Flag Day

In the small town of Fredonia,, Wisconsin - not far from the Lake Michigan coastline in Ozaukee County north of Milwaukee - is where the first known observance of Flag Day happened.  In 1885.

School teacher BJ Cigrand had her students observe the anniversary of the official adoption of the Stars and Stripes on June 14.  In talks, newspaper articles, and magazines over the years - she continued advocate the day as Flag Birthday or Flag Day.

Other teachers and the Society of the Sons of the Revolution took up the cause until 1916 (98 years ago) when President Woodrow Wilson officially established the anniversary of the 1777 Flag Resolution, and President Truman made the 14th of June official in 1949.

It's a quiet holiday - no day off work or big parades are generally planned - but it's a good time to pause and pick up your Stars and Stripes and put it up today.

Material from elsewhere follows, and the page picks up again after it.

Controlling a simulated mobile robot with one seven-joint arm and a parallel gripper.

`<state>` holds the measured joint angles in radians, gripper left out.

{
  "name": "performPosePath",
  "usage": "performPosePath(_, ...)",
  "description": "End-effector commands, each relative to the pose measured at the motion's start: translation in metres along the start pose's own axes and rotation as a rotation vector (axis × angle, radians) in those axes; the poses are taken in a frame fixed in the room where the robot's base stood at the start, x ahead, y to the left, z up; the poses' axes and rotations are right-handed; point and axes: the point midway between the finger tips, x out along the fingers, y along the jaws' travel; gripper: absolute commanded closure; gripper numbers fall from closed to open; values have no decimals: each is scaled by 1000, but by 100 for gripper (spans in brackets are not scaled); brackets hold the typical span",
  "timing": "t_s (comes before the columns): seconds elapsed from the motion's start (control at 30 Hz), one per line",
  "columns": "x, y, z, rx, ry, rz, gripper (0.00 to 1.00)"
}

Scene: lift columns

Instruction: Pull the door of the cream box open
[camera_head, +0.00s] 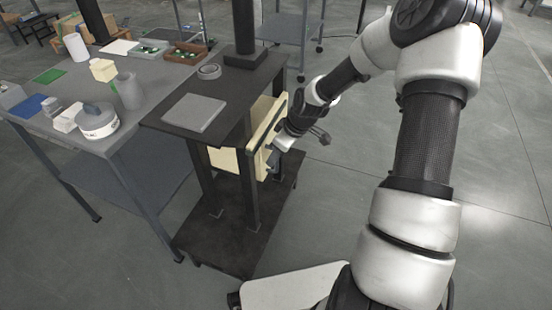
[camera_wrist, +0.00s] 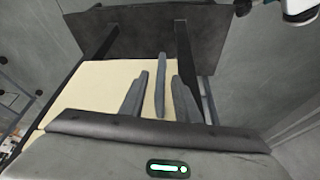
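The cream box (camera_head: 224,160) sits under the black top of a dark stand, partly hidden by the stand's posts. Its cream door (camera_head: 262,122) is on the right side, facing my arm; whether it is ajar I cannot tell. The wrist view shows a broad cream face (camera_wrist: 92,88) with a slim grey upright bar (camera_wrist: 161,84), which looks like the handle. My gripper (camera_head: 276,146) is at this side of the box. In the wrist view my gripper (camera_wrist: 159,78) has its fingers apart, one on each side of the bar, with gaps showing.
A grey table (camera_head: 155,100) with several items stands at the left. The floor (camera_head: 500,160) to the right is clear around my arm.

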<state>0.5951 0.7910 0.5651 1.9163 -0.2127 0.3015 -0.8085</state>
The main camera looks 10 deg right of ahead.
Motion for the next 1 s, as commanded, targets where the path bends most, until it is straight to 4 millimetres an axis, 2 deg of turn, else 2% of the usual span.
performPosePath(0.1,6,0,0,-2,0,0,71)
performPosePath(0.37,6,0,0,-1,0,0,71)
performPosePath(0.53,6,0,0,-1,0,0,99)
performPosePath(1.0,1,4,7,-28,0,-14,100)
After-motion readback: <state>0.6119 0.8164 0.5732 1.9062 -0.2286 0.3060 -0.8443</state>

I think flying the flag is a bit more common than it used to be, probably a result of the wars our country has been part of through the last decade plus.  It's good to fly the flag - in honor of friends and family who served or are serving our country or to show your pride in being a citizen of this country.

The best way to talk about the flag today is with the flag's own words - as the United States Secretary of the Interior Franklin Lane said 100 years ago, "I am what you make me, nothing more.  I swing before your eyes as a bright gleam of color, a symbol of yourself."